::: Exercise input :::

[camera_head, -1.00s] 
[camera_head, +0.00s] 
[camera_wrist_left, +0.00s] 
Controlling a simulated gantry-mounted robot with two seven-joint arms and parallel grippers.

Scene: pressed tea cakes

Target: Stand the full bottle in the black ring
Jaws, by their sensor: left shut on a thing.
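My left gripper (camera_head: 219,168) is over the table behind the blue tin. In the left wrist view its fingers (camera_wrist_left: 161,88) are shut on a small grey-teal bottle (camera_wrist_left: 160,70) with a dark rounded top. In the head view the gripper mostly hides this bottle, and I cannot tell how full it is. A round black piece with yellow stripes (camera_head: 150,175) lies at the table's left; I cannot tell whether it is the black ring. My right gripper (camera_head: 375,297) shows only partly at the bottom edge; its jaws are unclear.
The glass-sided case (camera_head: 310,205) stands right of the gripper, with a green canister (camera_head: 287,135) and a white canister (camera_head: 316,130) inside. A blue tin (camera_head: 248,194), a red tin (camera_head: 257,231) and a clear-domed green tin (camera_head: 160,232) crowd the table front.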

:::
::: Exercise input :::

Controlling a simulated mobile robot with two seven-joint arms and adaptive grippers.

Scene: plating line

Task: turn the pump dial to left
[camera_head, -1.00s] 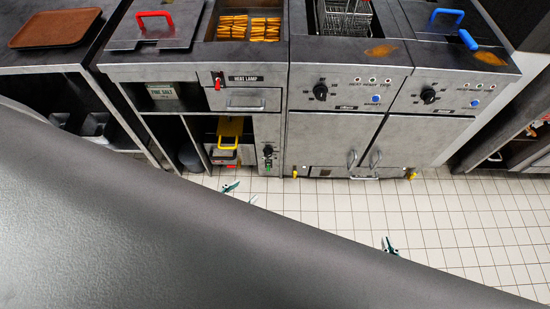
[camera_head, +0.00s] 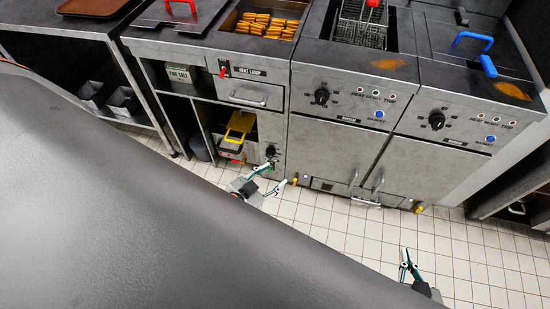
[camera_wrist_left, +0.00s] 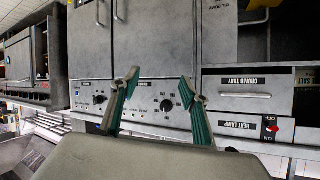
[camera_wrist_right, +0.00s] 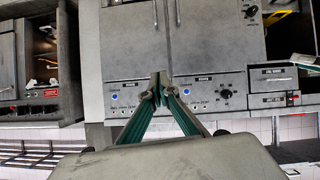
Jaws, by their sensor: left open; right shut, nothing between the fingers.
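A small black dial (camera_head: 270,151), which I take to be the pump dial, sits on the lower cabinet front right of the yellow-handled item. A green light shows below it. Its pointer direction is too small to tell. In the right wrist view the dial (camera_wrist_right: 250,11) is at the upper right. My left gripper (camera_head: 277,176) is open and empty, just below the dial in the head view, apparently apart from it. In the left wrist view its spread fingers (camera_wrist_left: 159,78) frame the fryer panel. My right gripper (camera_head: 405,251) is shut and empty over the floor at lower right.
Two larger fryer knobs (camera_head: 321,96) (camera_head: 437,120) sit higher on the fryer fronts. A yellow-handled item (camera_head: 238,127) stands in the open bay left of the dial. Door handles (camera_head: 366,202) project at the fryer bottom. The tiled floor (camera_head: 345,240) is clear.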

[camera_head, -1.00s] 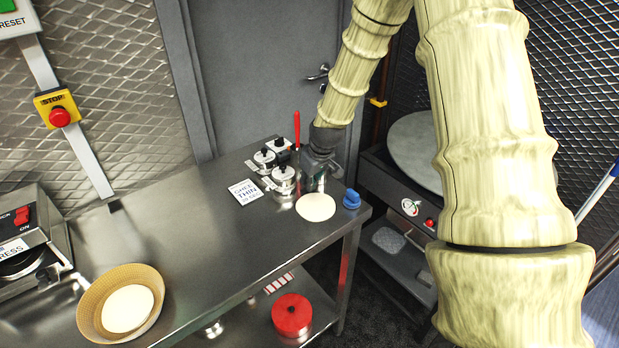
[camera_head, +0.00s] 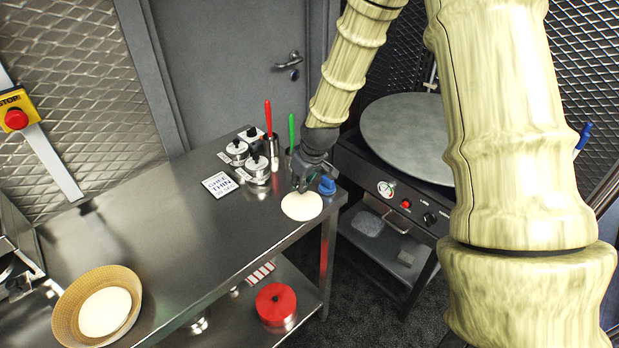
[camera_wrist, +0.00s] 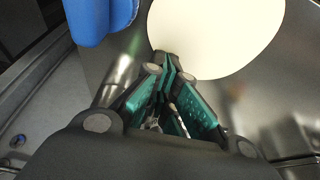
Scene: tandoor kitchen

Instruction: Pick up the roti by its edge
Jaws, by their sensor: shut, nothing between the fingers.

:::

Given request: Among the entries above, identify all lines with "seven" and copy them.

Worked answer:
Controlling a simulated gantry-mounted robot with two seven-joint arms and parallel grippers.
Controlling a simulated mobile robot with two seven-joint arms and adaptive grippers.

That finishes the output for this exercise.